__Exercise__
Transcribe all of the data exactly. Omit the pictures.

__Dataset excerpt__
####################
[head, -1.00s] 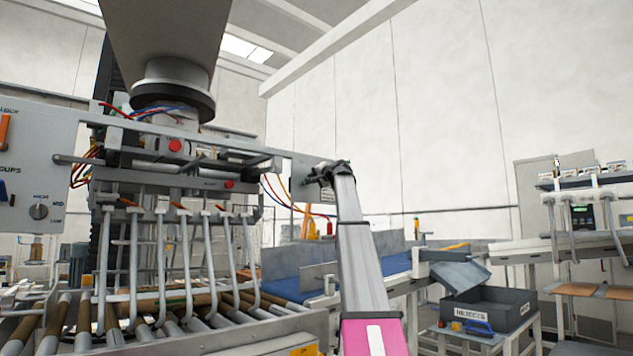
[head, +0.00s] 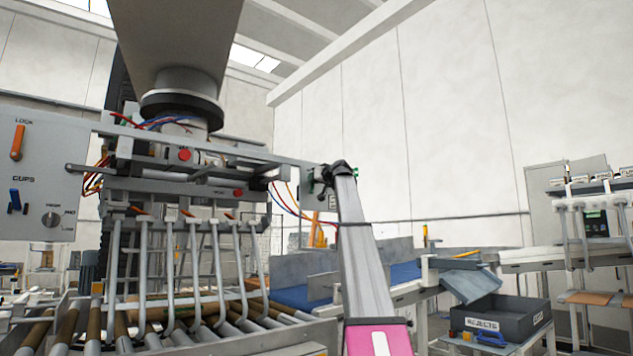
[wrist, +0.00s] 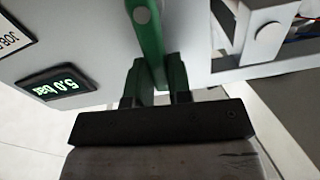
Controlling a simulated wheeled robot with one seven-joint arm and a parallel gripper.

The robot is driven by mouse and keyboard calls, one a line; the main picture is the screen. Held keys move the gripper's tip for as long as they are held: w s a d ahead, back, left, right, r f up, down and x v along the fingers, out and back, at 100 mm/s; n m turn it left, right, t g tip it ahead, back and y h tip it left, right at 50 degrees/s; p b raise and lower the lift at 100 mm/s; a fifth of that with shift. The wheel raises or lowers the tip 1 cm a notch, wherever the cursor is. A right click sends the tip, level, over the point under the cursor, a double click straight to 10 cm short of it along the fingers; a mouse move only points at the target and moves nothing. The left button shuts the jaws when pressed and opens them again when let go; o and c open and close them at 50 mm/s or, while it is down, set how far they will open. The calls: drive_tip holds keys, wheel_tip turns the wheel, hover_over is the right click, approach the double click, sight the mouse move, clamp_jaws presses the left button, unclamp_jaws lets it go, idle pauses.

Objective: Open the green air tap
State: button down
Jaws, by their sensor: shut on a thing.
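The green air tap's handle (wrist: 148,40) shows in the wrist view as a flat green lever with a round bolt, in front of a light grey panel. My gripper (wrist: 157,85) has its two fingers on either side of the handle's lower end and is shut on it. A small display reading 5.0 bar (wrist: 60,86) sits on the panel to the left. In the head view my gripper (head: 337,170) is at the right end of the palletizer head's beam, where my own arm mostly hides the tap.
A grey panel (head: 75,165) with LOCK and CUPS levers and a knob stands at left. Curved metal tines (head: 170,265) hang over rollers. Red and blue hoses (head: 288,212) hang near my arm. A REJECTS crate (head: 520,318) stands lower right.

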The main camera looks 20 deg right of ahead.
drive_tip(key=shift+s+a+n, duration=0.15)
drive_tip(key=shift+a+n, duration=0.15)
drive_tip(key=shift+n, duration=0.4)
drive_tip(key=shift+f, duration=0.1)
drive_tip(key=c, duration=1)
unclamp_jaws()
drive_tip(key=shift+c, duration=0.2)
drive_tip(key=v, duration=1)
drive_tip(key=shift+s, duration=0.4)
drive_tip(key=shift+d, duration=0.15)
####################
__Result for this task__
[head, -1.00s] 
[head, +0.00s] 
[wrist, +0.00s] 
Controlling a simulated wheeled robot with one seven-joint arm and a parallel gripper.

The robot is driven by mouse and keyboard calls, one a line; the main picture is the screen. Held keys move the gripper's tip for as long as they are held: w s a d ahead, back, left, right, r f up, down and x v along the fingers, out and back, at 100 mm/s; n m turn it left, right, t g tip it ahead, back and y h tip it left, right at 50 degrees/s; p b raise and lower the lift at 100 mm/s; a fifth of that with shift. The wheel raises or lowers the tip 1 cm a notch, wherever the cursor is. A right click sends the tip, level, over the point under the cursor, a double click straight to 10 cm short of it along the fingers; a mouse move only points at the target and moves nothing. The left button shuts the jaws when pressed and opens them again when let go; o and c open and close them at 50 mm/s or, while it is down, set how far they will open. The calls: drive_tip holds keys, wheel_tip turns the wheel, hover_over is the right click, approach the double click, sight the mouse move, clamp_jaws presses the left button, unclamp_jaws lets it go, idle pauses.

Objective: Open the green air tap
State: button down
Jaws, by their sensor: shut on a thing.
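The green air tap's handle (wrist: 148,40) shows in the wrist view as a flat green lever with a round bolt, in front of a light grey panel. My gripper (wrist: 157,85) has its two fingers on either side of the handle's lower end and is shut on it. A small display reading 5.0 bar (wrist: 60,86) sits on the panel to the left. In the head view my gripper (head: 337,170) is at the right end of the palletizer head's beam, where my own arm mostly hides the tap.
A grey panel (head: 75,165) with LOCK and CUPS levers and a knob stands at left. Curved metal tines (head: 170,265) hang over rollers. Red and blue hoses (head: 288,212) hang near my arm. A REJECTS crate (head: 520,318) stands lower right.

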The main camera looks 20 deg right of ahead.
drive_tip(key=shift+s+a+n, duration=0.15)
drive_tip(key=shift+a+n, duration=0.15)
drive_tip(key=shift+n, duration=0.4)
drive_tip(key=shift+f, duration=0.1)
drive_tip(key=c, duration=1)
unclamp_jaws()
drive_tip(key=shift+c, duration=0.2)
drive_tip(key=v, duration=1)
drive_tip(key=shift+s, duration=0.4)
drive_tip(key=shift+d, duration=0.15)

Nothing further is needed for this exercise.